Fig. 7 Illustration by Slim Fejjari. First published in "Erano come due notti." © Else, Roma 2011
The current Syrian migration, though largely documented in photographs, has also produced its painted icons. Tunisian-born Slim Fejjari, whose adopted country Italy was a first haven for boatloads of migrants, compressed the experience into a simple and chilling design. (fig. 7) Seen from above—an omniscient viewpoint that leaves no room for intervention—the crowded vessel is dwarfed by the surrounding sea, whose waves curl like ferocious eyes around the tiny boat. Less than halfway down the picture space— reinforcing a sense of slow movement— the boat plows on to an unseen shore.

Fig. 8 Migrants in boat (aerial view). Rescue by Italian Navy, Mediterranean Sea, Italy, June 7, 2014. Photo by Massimo Sestani.
We may compare the painting with a photograph, similar in design. (fig. 8) Here, the vessel fills the frame and moves laterally from east to west, like a great fish outlined in waves and foam. Countless figures pack the boat; staring up at us, they draw the airborne viewer into their midst. Unlike Fejjari's image of vulnerability, the photo focus brings a force to the crowd and suggests the magnitude of the migrant journey.

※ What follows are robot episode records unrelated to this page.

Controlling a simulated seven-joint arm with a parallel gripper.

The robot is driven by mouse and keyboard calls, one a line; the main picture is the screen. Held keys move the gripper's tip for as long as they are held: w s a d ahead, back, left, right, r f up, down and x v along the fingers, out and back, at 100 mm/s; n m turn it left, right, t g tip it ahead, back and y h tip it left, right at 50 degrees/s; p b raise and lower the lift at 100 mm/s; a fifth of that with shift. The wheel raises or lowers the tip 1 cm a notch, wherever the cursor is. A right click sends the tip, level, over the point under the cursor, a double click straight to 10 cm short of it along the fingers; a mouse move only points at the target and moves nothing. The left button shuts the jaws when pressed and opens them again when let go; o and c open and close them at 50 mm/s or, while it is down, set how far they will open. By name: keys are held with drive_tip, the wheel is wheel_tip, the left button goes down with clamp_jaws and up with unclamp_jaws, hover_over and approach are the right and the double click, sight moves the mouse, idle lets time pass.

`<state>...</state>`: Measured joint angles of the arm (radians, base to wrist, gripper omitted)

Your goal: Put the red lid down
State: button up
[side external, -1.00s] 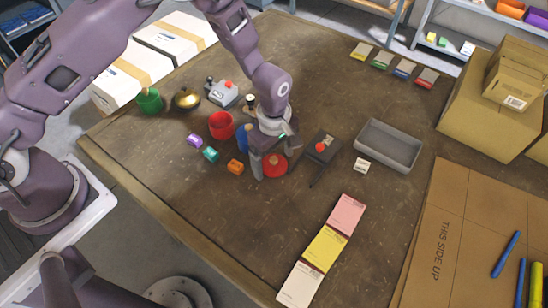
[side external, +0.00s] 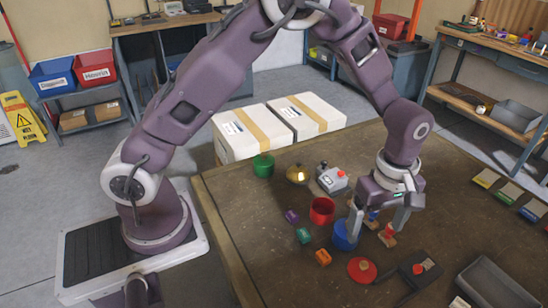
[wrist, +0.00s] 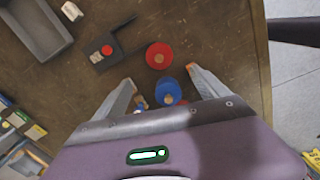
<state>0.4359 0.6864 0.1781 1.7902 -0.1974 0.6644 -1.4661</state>
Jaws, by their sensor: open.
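The red lid (side external: 361,271) lies flat on the brown table with its small knob up, and it shows in the wrist view (wrist: 159,56). My gripper (side external: 379,232) is open and holds nothing. It is apart from the red lid, farther back on the table in the side view. A blue round container (side external: 344,238) stands beside my near finger. In the wrist view a blue round piece with a tan knob (wrist: 169,94) shows between my fingers. Small pieces with red and blue tops are partly hidden by my gripper. A red open pot (side external: 321,211) stands to the left.
A black box with a red button (side external: 420,270) and a grey tray (side external: 494,286) are right of the lid. Small purple, teal and orange blocks (side external: 323,257) lie left. A green pot (side external: 263,166), brass dome (side external: 298,174) and grey device (side external: 332,179) stand at the back.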

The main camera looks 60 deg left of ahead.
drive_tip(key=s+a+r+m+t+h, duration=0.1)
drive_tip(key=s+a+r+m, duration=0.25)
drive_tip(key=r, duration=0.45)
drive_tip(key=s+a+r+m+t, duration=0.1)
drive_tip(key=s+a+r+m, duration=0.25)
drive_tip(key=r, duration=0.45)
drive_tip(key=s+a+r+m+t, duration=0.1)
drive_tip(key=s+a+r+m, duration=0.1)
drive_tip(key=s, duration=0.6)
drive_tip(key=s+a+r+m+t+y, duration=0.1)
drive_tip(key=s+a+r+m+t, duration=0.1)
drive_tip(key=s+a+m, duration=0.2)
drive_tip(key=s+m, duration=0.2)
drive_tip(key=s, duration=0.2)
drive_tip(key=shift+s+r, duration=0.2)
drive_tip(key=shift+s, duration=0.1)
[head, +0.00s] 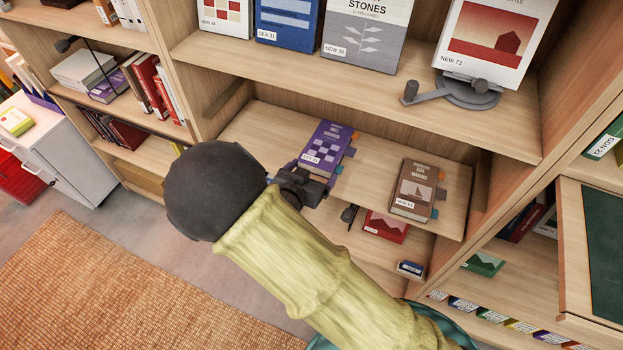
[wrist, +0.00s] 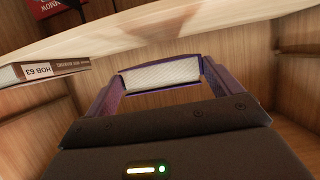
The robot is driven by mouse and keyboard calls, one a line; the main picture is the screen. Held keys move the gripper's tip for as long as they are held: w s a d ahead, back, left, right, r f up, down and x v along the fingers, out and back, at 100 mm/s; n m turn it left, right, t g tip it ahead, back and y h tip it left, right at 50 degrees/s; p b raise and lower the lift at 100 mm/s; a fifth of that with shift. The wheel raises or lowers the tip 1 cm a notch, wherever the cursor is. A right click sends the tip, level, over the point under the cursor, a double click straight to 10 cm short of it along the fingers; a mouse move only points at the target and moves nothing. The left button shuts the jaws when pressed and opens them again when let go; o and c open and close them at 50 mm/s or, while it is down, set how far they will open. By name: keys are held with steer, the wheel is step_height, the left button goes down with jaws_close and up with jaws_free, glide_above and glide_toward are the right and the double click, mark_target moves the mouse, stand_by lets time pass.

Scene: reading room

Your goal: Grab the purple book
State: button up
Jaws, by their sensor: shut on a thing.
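The purple book (head: 328,143), with a checkered cover and a white label, is at the middle shelf in the head view. My gripper (head: 312,178) reaches it from the front and is shut on its near end. In the wrist view, the purple book (wrist: 160,75) shows its pale page edges and purple cover edges between my fingers. My arm's dark joint and yellow-green sleeve fill the foreground of the head view. I cannot tell whether the book rests on the board or is slightly raised.
A brown book (head: 415,190) lies right of the purple one on the same shelf board (head: 375,160). It also shows in the wrist view (wrist: 45,68). A red book (head: 385,227) lies below. The upper shelf (head: 300,70) with several upright books overhangs the area.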

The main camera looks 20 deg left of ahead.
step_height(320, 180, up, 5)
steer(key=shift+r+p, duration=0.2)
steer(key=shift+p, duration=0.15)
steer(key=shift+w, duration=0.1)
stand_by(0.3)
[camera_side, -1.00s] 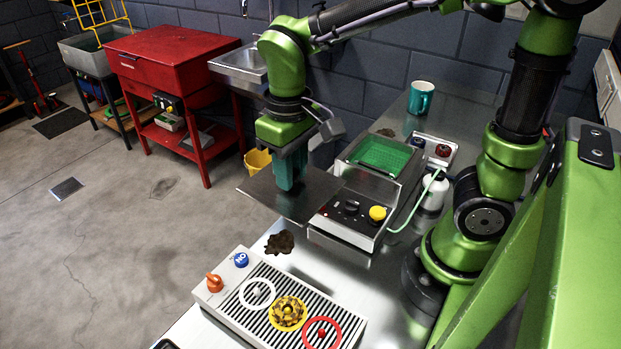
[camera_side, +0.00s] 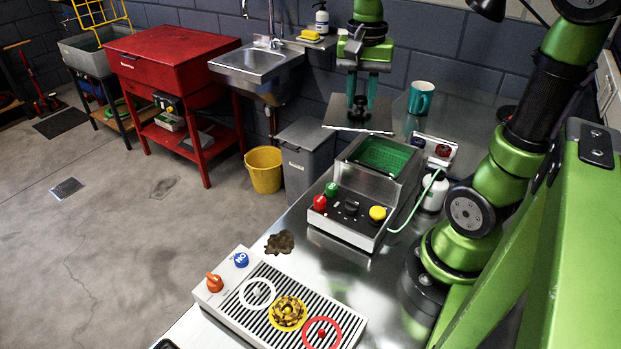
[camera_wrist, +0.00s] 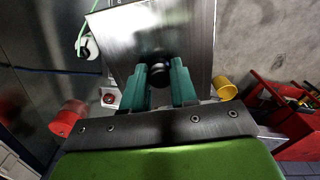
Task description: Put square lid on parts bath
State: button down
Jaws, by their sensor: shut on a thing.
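My gripper (camera_side: 361,103) is shut on the dark knob of the flat square metal lid (camera_side: 343,121), and holds the lid in the air. In the side view the lid looks level, above and at the back of the parts bath (camera_side: 384,157). The bath is an open metal box with a green mesh basket inside. In the wrist view the lid (camera_wrist: 193,30) spreads out beyond the green fingers (camera_wrist: 160,78) and hides what lies under it. The gap between lid and bath cannot be judged exactly.
A control panel with red, green, black and yellow knobs (camera_side: 352,210) fronts the bath. A teal mug (camera_side: 421,98), a switch box (camera_side: 436,150) and a white bottle (camera_side: 433,188) stand to the right. A striped fixture (camera_side: 275,305) lies at the front.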

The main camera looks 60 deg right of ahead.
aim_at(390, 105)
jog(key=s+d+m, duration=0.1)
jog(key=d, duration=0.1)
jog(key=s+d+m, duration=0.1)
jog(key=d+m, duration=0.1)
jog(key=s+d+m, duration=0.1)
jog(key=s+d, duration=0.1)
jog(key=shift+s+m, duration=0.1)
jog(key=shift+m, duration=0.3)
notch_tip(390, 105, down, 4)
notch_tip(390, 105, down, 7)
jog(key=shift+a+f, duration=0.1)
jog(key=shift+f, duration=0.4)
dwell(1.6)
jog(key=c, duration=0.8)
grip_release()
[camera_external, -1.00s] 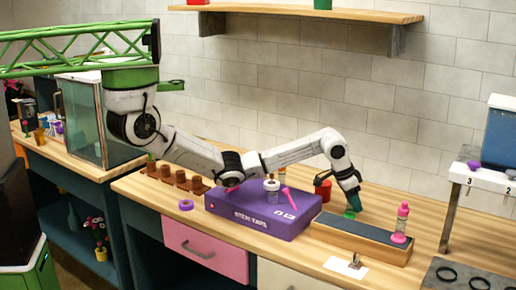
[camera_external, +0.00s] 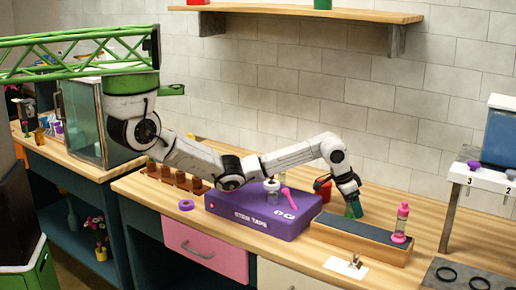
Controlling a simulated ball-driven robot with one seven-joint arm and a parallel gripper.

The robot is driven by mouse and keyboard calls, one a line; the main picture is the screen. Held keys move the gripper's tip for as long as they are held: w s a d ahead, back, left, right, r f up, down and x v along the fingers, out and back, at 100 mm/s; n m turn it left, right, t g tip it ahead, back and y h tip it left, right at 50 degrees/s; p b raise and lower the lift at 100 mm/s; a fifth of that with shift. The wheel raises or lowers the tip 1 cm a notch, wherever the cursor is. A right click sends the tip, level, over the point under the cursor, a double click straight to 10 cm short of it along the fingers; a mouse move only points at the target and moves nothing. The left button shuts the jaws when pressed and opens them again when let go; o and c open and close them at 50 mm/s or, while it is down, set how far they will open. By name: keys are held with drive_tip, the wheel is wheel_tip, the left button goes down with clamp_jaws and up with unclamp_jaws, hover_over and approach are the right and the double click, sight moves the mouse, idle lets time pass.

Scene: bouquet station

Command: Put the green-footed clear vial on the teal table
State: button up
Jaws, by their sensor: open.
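My gripper (camera_external: 354,212) is at the end of the arm, pointing down at the wooden bench behind the long wooden block. It is open. A small green patch (camera_external: 350,211) shows at the fingertips; it may be the foot of the green-footed clear vial, but the clear part cannot be made out. Whether the fingers touch it cannot be told. The long wooden block has a dark teal top (camera_external: 350,232), which may be the teal table.
A purple stem tape box (camera_external: 262,222) lies left of the block, with a small pot and a pink tool on top. A white card with a clip (camera_external: 346,267) lies in front. A white rack (camera_external: 487,180) stands right.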

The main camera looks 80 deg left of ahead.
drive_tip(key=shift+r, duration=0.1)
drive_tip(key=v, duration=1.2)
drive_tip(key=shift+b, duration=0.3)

The separation of photographic and hand-made images is my own somewhat arbitrary division. They offer, I suggest, two varieties of visual record and experience. The photographs document a specific disaster, human loss, and potential or partial rescue. They are irrefutable evidence of the pain of changing home. The drawings and paintings tell another more general human plight. We see no rushed departure, no arrival, no happy ending; the slow march continues, as from the depths of history. The pictures pause the journey, with neither certainty nor end in sight.